Y vamos a la tienda o al supermercado y, como pagamos, exigimos, quizá sin darnos cuenta de que nuestras exigencias con el frutero o con la cajera van más allá de lo que se merecen. Y nos acercamos a la prensa para ver a quienes dirigen nuestros destinos, y nos calentamos con facilidad al ver lo mal que hacen las cosas los que no son de nuestra cuerda. Lo hacen todo tan mal que nos sentimos con el derecho a dejar salir por nuestra boca todo lo que llega de las vísceras sin poner ningún filtro. Y los cumpleaños, las fiestas familiares, los fines de semana y en el tiempo libre nos desinhibimos convenciéndonos de que es normal: la vida es tan dura que hay que “matar las penas”, “darse alguna alegría” y disfrutar. Y en todo ello, ellos, los niños, niñas, adolescentes y jóvenes que tanto nos preocupan, están delante.

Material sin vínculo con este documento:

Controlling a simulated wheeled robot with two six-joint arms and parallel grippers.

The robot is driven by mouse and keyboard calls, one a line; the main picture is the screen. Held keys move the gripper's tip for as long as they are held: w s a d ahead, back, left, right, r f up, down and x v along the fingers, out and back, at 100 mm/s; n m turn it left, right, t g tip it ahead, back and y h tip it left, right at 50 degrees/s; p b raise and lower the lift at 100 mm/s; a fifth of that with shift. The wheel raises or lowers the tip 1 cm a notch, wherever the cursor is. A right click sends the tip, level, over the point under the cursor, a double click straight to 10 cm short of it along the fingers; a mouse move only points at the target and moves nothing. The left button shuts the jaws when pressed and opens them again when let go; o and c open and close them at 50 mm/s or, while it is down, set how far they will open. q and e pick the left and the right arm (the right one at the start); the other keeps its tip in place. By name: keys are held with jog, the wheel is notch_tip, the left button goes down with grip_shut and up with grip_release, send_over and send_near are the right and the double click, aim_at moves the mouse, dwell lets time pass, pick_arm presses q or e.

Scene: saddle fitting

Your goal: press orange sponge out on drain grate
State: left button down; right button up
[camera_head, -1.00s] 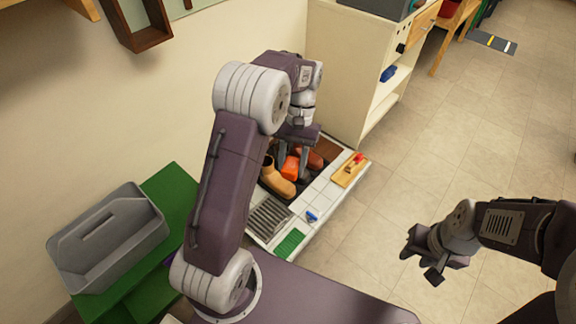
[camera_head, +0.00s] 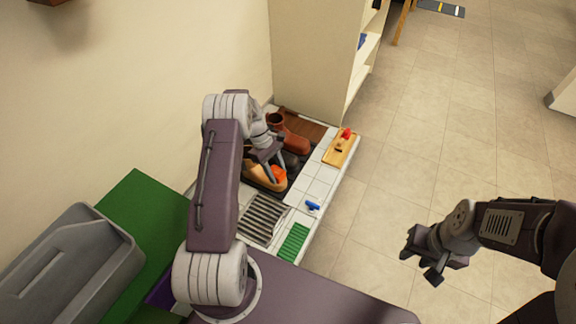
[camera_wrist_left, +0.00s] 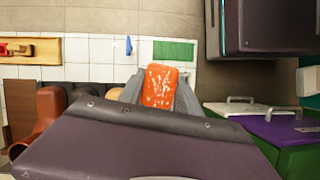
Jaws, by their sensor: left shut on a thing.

La educación para una paz duradera y la vacuna del buen trato son temas de educación. Y nos quedamos tan anchos. “Echamos balones fuera” y, paradójicamente, la patada adelante se vuelve contra nosotros, pues en el ejercicio inconsciente de buscar responsables, confundimos “educación” con lo que pone en los libros de nuestros hijos, lo que dicen las leyes educativas, la ministra y su ministerio y nuestros periodistas y tertulianos de cabecera, con el buen trato, el respeto, la cultura y la educación que cada cual tiene y que hacen de nosotros, como sociedad, una buena tribu.
Las vacunas del buen trato no se ponen en los centros de salud y la paz duradera no se aprende solo en los colegios. Tú, yo, cada uno de nosotros somos educadores de buen trato y paz duradera en la medida en que somos portadores de paz: paz con uno mismo y paz con los que están a nuestro lado.
Pongamos en foco de la paz –y, por qué no, de la felicidad– en la vacuna del buen trato, como dice UNICEF. Tratémonos bien nosotros mismos y luego, tratemos bien a los demás: seríamos una sociedad más saludable.
Sigamos fortaleciendo los cimientos de nuestra bella ciudad en la que conviven diferentes culturas y religiones entendidas bajo un mismo idioma universal: la tolerancia.
Apostemos por una paz duradera: la que comienza por estar en paz con uno mismo y luego, sembrar paz en y entre los demás.